Another expression that drives me up the wall is ‘they couldn’t love you the way you needed to be loved’. Oh fuck right off. Really. I hear that used for adults when they are struggling with all different levels of childhood neglect, abuse and whatever else. And what? Is that meant to make people feel better? If anything, it reinforces what pretty much all kids who grew up in dysfunction believe – that they are not loveable or worthy of love. I say this in the context of my family of origin – there was a sort of love. But deeply, deeply inadequate and very much not what any child, or adult, needed.

So I remember that part inside of me unalterably changing – that’s the life changing moment. I was courageous enough to say no, I’m not hanging on for this because I’m so scared to have no family anymore. I was fucking terrified, and heartbroken, but to use the cliche, I did it anyway.
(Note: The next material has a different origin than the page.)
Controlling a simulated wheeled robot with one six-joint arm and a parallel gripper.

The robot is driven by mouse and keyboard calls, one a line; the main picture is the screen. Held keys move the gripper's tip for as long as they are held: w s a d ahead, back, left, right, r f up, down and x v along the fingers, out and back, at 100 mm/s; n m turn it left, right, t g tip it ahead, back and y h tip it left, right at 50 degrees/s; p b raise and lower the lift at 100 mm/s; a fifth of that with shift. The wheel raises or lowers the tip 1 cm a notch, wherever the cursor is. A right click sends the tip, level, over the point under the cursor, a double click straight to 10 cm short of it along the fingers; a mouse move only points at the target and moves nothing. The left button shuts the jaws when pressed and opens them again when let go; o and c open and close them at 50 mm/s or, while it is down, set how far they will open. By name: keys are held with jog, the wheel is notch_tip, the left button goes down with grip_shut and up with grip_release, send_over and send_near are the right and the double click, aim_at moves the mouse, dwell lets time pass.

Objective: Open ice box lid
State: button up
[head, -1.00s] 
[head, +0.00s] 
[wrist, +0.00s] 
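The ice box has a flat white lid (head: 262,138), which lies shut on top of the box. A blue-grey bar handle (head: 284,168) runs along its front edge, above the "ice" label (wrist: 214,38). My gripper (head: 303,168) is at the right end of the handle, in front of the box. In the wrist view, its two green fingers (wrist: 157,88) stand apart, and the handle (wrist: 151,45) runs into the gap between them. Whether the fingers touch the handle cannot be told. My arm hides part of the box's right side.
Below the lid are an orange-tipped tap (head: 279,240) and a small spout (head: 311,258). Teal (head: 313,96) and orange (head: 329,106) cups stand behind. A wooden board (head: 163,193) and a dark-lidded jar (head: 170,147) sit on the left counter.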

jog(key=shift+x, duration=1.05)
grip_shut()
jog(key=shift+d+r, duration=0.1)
Something inside snapped, I felt it when it happened. But since then I have no fear of any loss.

Today everyone in my life is here because I have chosen them. There is literally nobody who I do not deeply care about, whose presence enhances my life and I hope the same in reverse. I have left partners and husbands with nothing but a child (or two) on my hip, plastic bag in my hand. I have ended unhealthy friendships and connections. I don’t suffer fools. I am ridiculously honest and as anyone who knows me for five minutes realises – ‘fuck off/it/you/this’ rolls off my tongue frequently and comes from the heart :).

It’s an incredible freedom. Hard won, but then, fuck it.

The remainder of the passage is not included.